LOS ANGELES —
"She talked mostly about herself and some of the people who had been or still were important to her," Field wrote in "From Right to Left." ''She told us about her strong feelings for civil rights, for black equality, as well as her admiration for what was being done in China, her anger at red-baiting and McCarthyism and her hatred of (FBI director) J. Edgar Hoover."
Under Hoover's watch, the FBI kept tabs on the political and social lives of many celebrities, including Frank Sinatra, Charlie Chaplin and Monroe's ex-husband Arthur Miller. The bureau has also been involved in numerous investigations about crimes against celebrities, including threats against Elizabeth Taylor, an extortion case involving Clark Gable and more recently, trying to solve who killed rapper Notorious B.I.G.
The AP had sought the removal of redactions from Monroe's FBI files earlier this year as part of a series of stories on the 50th anniversary of Monroe's death. The FBI had reported that it had transferred the files to a National Archives facility in Maryland, but archivists said the documents had not been received. A few months after requesting details on the transfer, the FBI released an updated version of the files that eliminate dozens of redactions.
For years, the files have intrigued investigators, biographers and those who don't believe Monroe's death at her Los Angeles area home was a suicide.
A 1982 investigation by the Los Angeles District Attorney's Office found no evidence of foul play after reviewing all available investigative records, but noted that the FBI files were "heavily censored."

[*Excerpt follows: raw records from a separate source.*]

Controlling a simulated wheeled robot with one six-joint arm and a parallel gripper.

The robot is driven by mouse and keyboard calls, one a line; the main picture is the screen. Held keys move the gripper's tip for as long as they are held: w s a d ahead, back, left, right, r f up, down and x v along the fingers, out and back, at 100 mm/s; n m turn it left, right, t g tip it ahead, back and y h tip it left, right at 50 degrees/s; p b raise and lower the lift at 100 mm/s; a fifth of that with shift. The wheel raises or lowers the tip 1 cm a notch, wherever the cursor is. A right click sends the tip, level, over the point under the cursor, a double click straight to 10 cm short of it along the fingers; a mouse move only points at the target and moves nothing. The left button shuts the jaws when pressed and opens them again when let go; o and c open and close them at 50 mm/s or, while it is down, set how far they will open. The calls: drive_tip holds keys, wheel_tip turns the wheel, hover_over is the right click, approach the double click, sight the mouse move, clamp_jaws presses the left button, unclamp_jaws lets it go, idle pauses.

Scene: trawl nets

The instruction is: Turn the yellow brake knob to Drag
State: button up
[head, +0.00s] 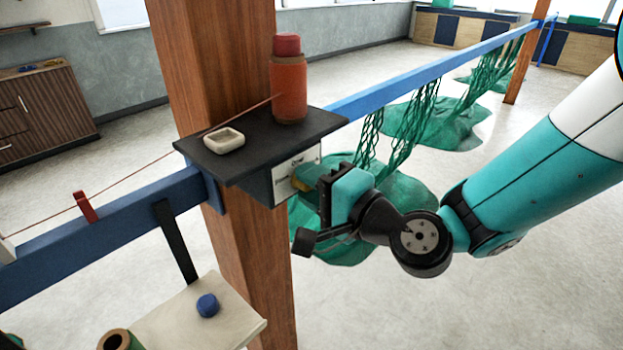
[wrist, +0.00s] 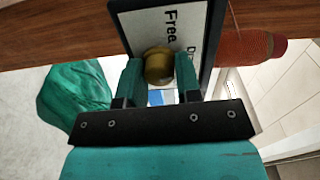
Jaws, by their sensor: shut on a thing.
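The yellow brake knob (wrist: 158,66) sits on a white label plate (wrist: 172,22) in the wrist view. The plate reads "Free", and part of another word, starting with D, shows beside it. My gripper (wrist: 159,78) is shut on the knob, with one teal finger on each side. In the head view the knob (head: 304,184) is mostly hidden behind my gripper (head: 312,187), which meets the front of the dark box under the shelf. I cannot tell which way the knob points.
The black shelf (head: 250,152) on the wooden post (head: 222,60) holds an orange spool (head: 289,88) and a small white dish (head: 224,140). Green nets (head: 405,195) hang from the blue rail (head: 440,65) behind my gripper. A lower tray (head: 185,318) holds a blue object (head: 207,305).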

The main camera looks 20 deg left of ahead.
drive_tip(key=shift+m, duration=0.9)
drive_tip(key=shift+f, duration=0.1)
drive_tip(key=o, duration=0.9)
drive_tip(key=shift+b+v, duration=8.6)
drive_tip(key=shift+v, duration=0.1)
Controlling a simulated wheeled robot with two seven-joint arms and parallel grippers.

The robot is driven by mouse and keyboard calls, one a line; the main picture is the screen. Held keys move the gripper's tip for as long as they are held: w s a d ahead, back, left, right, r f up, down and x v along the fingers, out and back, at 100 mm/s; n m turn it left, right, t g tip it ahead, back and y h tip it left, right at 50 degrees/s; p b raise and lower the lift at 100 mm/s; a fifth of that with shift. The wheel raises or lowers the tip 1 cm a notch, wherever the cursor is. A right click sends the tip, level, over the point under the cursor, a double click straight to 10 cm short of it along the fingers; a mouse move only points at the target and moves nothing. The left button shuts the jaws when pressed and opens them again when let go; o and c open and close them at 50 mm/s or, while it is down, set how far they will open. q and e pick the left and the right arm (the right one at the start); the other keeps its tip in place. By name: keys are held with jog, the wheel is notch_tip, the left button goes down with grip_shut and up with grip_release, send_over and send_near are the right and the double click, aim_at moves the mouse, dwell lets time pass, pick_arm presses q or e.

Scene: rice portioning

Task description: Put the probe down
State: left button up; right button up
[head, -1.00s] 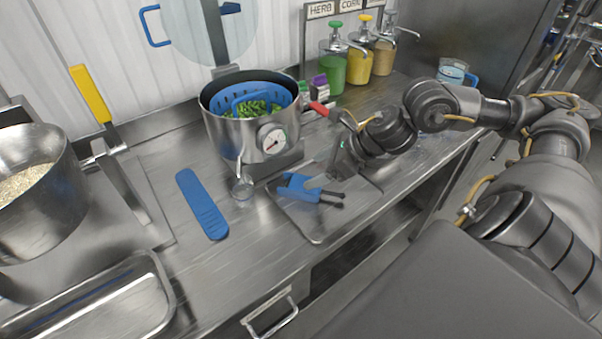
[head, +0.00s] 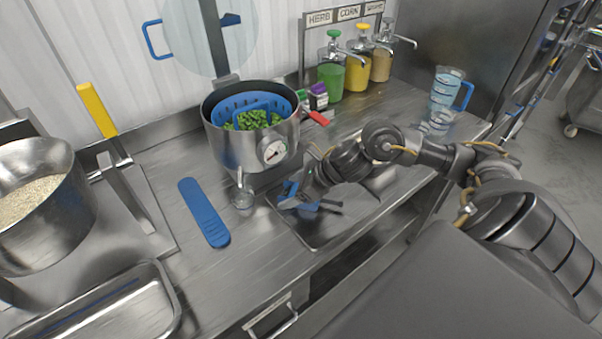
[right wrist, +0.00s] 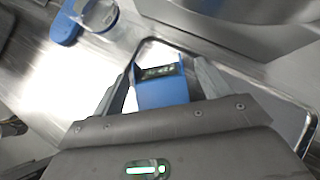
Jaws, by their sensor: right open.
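The blue probe (head: 308,205), with a small dark display, appears to lie on the metal tray (head: 318,236) in front of the pot. In the right wrist view the probe (right wrist: 163,92) sits between the two fingers, with gaps beside it. My right gripper (head: 291,198) is open and low over the tray, around the probe's body. The fingers and wrist partly cover the probe in the head view, and its thin tip is hard to make out. My left gripper is not in view.
A pot (head: 240,146) with a gauge and a blue basket of green vegetables stands behind. A clear cup (head: 243,199) and blue paddle (head: 204,212) are left of the tray. Sauce pumps (head: 357,72) and a jug (head: 441,100) are at the right back.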

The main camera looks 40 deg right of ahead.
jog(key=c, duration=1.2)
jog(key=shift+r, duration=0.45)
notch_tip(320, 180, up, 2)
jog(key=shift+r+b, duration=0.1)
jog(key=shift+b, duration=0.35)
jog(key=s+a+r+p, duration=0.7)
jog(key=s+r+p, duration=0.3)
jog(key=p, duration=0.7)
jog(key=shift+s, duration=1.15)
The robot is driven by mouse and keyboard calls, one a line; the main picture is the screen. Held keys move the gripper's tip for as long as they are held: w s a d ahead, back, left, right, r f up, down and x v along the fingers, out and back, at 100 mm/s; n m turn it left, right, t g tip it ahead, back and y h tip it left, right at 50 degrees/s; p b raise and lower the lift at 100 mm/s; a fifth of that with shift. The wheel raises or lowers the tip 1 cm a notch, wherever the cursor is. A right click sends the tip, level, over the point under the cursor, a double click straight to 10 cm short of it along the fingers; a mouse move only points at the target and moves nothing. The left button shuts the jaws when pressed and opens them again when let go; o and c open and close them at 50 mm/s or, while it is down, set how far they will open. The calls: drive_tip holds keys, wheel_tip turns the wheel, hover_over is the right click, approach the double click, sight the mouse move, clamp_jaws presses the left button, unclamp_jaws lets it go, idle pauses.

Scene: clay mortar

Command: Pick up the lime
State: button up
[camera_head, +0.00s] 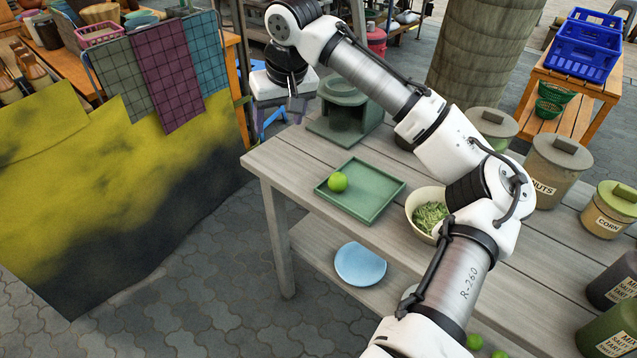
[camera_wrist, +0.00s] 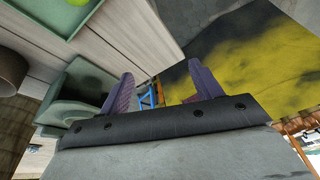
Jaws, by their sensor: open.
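A bright green lime (camera_head: 338,182) rests on a green square tray (camera_head: 380,195) near the left end of the grey wooden table (camera_head: 275,162). At the top edge of the wrist view, part of a lime (camera_wrist: 62,3) shows on the tray (camera_wrist: 93,8). My gripper (camera_head: 289,108) hangs past the far left end of the table, behind and left of the lime and clear of it. In the wrist view its two purple fingers (camera_wrist: 163,86) are spread apart with nothing between them.
A green stove-like object (camera_head: 347,98) stands behind the tray, close to my gripper. A bowl of shredded greens (camera_head: 430,217) is right of the tray, with lidded jars (camera_head: 550,170) beyond. A blue plate (camera_head: 360,265) and other limes (camera_head: 474,342) are lower down.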

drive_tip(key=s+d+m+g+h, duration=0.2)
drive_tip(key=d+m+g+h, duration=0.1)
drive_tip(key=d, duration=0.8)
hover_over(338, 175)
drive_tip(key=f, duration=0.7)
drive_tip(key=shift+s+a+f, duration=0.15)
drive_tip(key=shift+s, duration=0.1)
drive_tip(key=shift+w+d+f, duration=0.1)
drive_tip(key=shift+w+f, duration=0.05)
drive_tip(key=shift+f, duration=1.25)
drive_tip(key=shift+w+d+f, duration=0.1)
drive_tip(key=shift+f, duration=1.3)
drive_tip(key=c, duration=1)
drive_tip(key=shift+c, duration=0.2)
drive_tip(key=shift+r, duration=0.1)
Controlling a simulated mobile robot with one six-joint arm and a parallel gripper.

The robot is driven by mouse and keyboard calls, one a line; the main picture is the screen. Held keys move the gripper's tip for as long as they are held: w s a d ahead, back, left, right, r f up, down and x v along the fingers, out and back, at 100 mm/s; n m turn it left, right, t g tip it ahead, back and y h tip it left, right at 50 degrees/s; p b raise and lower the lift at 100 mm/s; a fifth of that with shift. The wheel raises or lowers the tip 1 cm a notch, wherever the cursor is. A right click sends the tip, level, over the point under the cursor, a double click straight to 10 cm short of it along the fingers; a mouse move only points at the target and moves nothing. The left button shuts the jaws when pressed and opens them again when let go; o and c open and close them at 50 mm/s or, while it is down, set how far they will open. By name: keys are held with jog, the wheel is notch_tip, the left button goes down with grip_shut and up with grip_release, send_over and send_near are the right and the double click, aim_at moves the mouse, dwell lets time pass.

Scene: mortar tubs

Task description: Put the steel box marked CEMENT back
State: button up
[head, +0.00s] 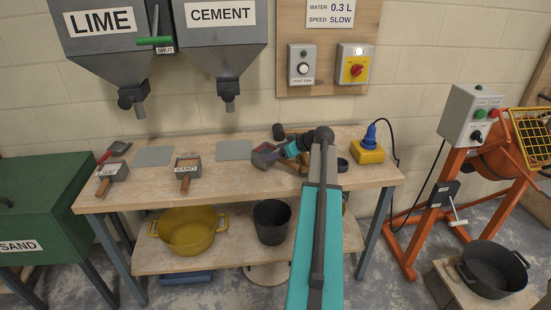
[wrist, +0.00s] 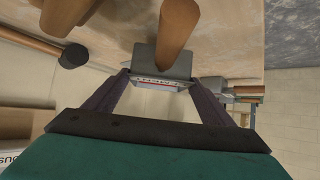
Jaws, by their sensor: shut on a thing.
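A grey steel box (head: 264,155) with a wooden handle is at my gripper (head: 282,151), over the right half of the bench in the head view. In the wrist view the jaws (wrist: 157,82) are shut on the steel box (wrist: 150,60), with a pale label with red marks between the fingers. I cannot read that label. The wooden handle (wrist: 177,30) rises across the top of the wrist view. I cannot tell whether the box touches the bench. The hopper marked CEMENT (head: 226,48) hangs on the wall above the bench.
Boxes marked LIME (head: 114,171) and SAND (head: 188,164) stand on the bench (head: 215,190). Two bare grey plates, left (head: 154,156) and right (head: 234,150), lie beside them. A dark-headed mallet (head: 280,132) lies behind my gripper; a yellow socket box (head: 367,151) stands right.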

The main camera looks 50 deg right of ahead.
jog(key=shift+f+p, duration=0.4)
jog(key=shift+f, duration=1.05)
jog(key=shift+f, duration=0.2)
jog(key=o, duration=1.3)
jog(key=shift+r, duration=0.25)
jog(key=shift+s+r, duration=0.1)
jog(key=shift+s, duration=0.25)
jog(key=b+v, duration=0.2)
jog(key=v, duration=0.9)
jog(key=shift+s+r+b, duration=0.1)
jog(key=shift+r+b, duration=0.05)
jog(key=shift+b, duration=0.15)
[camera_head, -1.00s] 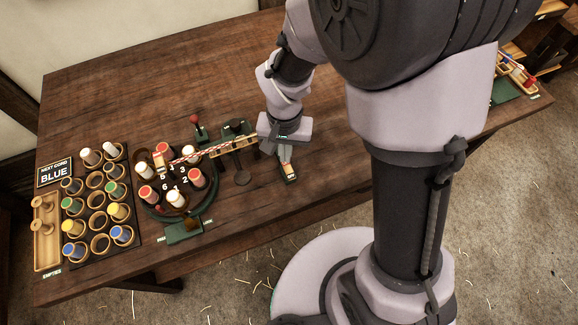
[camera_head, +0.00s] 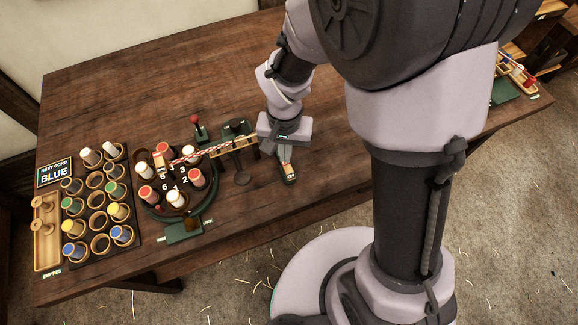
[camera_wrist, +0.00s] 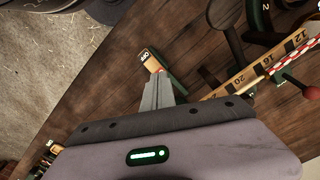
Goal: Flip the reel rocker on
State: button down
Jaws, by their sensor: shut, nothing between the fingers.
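The reel rocker (camera_head: 291,179) is a small switch box with a pale, lettered plate on the table, to the right of the round reel stand. The lettering is too small to read surely. My gripper (camera_head: 286,162) points down at the rocker with its fingers together and empty. In the wrist view the shut fingertips (camera_wrist: 159,76) are right at the rocker's near end. I cannot tell whether they touch it, and they hide part of it.
A round stand (camera_head: 152,209) with several reels is to the left, with a numbered wooden bar (camera_head: 233,145) and a red-knobbed lever (camera_head: 194,120) near it. A rack (camera_head: 88,222) of coloured reels is farther left. The table behind is clear.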

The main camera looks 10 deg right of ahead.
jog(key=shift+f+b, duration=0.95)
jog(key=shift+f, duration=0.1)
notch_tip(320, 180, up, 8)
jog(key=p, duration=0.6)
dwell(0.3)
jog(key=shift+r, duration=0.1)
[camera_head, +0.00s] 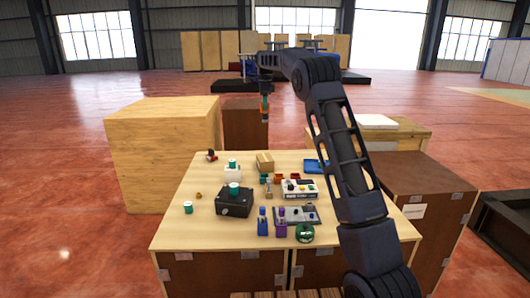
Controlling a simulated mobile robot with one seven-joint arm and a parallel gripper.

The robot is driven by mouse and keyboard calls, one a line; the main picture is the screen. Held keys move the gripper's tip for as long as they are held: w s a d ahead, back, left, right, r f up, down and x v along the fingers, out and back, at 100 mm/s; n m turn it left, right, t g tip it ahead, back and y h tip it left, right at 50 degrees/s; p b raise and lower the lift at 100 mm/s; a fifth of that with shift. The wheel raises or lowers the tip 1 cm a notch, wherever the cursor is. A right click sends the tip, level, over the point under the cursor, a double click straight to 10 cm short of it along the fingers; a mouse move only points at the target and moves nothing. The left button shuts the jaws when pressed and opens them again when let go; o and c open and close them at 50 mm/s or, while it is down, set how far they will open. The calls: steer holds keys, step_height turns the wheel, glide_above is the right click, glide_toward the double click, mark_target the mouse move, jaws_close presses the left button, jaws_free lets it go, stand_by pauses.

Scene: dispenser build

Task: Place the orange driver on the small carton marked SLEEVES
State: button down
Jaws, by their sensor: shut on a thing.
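My gripper (265,91) hangs at the end of my arm, high above the far side of the table. It is shut on the orange driver (264,109), which points down in the air, well clear of the tabletop. A small tan carton (265,163) sits on the far half of the table, below the driver in the picture. Its marking is too small to read, so I cannot tell for sure that it is the SLEEVES carton. The top of this carton looks bare.
The left front tabletop is clear.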

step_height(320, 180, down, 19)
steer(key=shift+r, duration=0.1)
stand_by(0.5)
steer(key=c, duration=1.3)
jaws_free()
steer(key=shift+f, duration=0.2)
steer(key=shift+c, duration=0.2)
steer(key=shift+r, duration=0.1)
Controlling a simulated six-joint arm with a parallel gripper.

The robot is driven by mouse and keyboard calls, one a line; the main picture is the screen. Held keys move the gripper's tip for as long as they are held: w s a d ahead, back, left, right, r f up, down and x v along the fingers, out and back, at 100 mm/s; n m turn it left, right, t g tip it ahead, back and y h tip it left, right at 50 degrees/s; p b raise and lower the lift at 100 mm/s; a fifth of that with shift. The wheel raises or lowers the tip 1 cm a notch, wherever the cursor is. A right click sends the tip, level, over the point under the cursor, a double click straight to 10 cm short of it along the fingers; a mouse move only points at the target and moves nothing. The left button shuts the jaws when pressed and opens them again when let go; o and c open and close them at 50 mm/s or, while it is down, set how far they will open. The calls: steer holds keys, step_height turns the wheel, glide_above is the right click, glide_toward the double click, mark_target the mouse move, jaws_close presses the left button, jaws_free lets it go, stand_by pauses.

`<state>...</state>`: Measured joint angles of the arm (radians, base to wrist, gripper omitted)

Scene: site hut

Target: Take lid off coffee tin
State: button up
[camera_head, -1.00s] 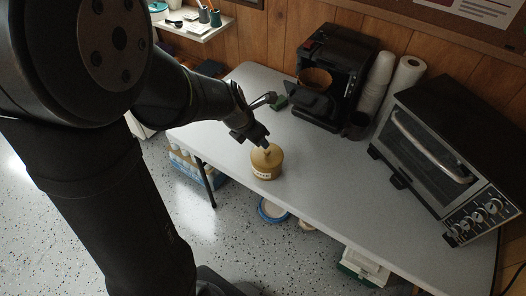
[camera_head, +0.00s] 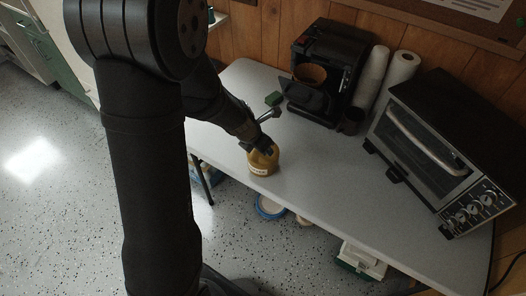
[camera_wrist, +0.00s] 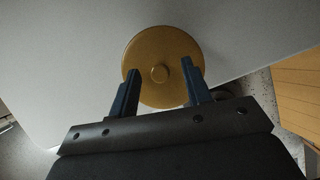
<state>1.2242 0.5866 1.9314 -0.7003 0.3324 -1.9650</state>
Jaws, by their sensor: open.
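The coffee tin (camera_head: 259,168) is a yellow-brown cylinder with a pale label, standing upright near the front edge of the table. Its round lid (camera_wrist: 160,48) shows from above in the wrist view, with a small knob (camera_wrist: 160,73) at its middle. The lid is on the tin. My gripper (camera_wrist: 163,78) is open, with its two dark blue fingers over the lid, one on each side of the knob. I cannot tell how far the fingertips are above the lid. In the head view my gripper (camera_head: 265,147) hides part of the tin's top.
The white table (camera_head: 310,170) is clear around the tin. A toaster oven (camera_head: 440,150) stands at the right. A green sponge (camera_head: 273,99) lies behind my gripper.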

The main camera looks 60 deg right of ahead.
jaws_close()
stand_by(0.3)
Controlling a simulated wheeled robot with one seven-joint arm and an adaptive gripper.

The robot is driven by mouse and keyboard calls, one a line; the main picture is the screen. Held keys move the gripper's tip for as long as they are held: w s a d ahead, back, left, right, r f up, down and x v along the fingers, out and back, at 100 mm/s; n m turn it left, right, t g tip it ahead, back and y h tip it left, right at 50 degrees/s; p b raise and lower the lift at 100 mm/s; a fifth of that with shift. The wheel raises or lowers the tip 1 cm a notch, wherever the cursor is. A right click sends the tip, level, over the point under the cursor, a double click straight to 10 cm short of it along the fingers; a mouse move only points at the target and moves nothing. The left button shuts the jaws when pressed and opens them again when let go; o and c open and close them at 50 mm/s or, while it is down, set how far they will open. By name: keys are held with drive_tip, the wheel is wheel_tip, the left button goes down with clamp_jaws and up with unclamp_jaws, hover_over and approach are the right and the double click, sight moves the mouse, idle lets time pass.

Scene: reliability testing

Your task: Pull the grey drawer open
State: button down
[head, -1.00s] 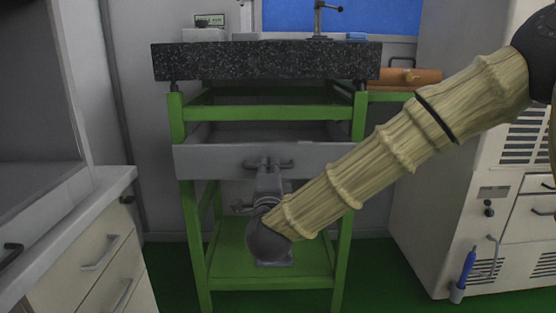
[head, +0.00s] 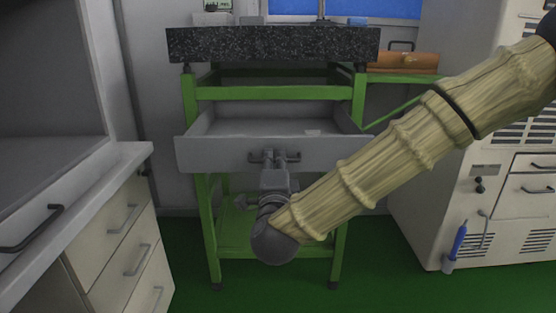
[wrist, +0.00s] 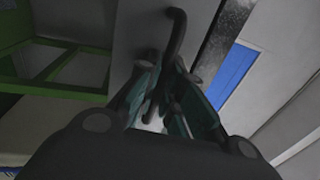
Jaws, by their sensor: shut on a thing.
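The grey drawer (head: 215,155) sits in a green metal frame under a dark speckled stone top. It stands partly out toward me, and its inside shows over the front panel. A dark bar handle (head: 292,157) is on the middle of its front. My gripper (head: 274,162) is at the handle, shut on it. The wrist view shows the gripper's fingers (wrist: 168,92) around the handle bar (wrist: 176,34). The fingers hide the middle of the handle.
The stone top (head: 270,45) overhangs the drawer. A white cabinet with drawers (head: 115,235) stands close on the left. A white machine (head: 425,215) stands on the right. An orange-brown case (head: 403,62) lies behind. Green floor is free in front.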

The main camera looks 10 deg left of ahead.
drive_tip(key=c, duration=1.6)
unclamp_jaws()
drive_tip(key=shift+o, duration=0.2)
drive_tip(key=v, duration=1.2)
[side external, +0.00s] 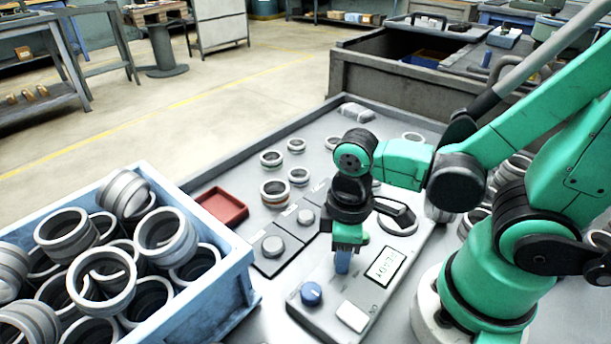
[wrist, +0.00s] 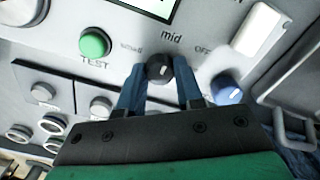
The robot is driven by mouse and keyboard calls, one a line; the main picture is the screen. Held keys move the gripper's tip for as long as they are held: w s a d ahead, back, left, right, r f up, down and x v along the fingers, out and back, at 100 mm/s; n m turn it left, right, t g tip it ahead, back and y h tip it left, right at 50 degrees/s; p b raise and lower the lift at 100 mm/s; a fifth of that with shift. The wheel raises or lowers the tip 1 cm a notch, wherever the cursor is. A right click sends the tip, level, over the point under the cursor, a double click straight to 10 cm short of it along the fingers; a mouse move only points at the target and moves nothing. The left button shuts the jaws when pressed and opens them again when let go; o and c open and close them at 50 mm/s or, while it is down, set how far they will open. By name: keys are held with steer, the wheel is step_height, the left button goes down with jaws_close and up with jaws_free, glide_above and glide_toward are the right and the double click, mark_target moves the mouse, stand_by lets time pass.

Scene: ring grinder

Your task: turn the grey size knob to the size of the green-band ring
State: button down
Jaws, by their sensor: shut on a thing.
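The dark grey size knob (wrist: 159,68) sits on the control panel under the label "mid" in the wrist view. A small pale mark shows on it, but its exact setting is too small to tell. My gripper (wrist: 160,76) is shut on the knob, with a blue finger on either side. In the side view my gripper (side external: 343,262) points down at the panel and hides the knob. Several rings stand on the bench behind it. One small ring (side external: 271,158) seems to have a greenish band, though the colour is hard to tell.
The panel has a blue knob (wrist: 227,88), a green TEST button (wrist: 94,43), a white switch (wrist: 262,30) and a display (side external: 385,267) reading "READY". A red tray (side external: 221,207) and grey-knobbed plates (side external: 273,247) lie left. A blue-white crate (side external: 232,280) holds many large rings.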

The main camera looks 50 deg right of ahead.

That characterization intrigued the man who performed Monroe's autopsy, Dr. Thomas Noguchi. While the DA investigation concluded he conducted a thorough autopsy, Noguchi has conceded that no one will likely ever know all the details of Monroe's death. The FBI files and confidential interviews conducted with the actress' friends that have never been made public might help, he wrote in his 1983 memoir "Coroner."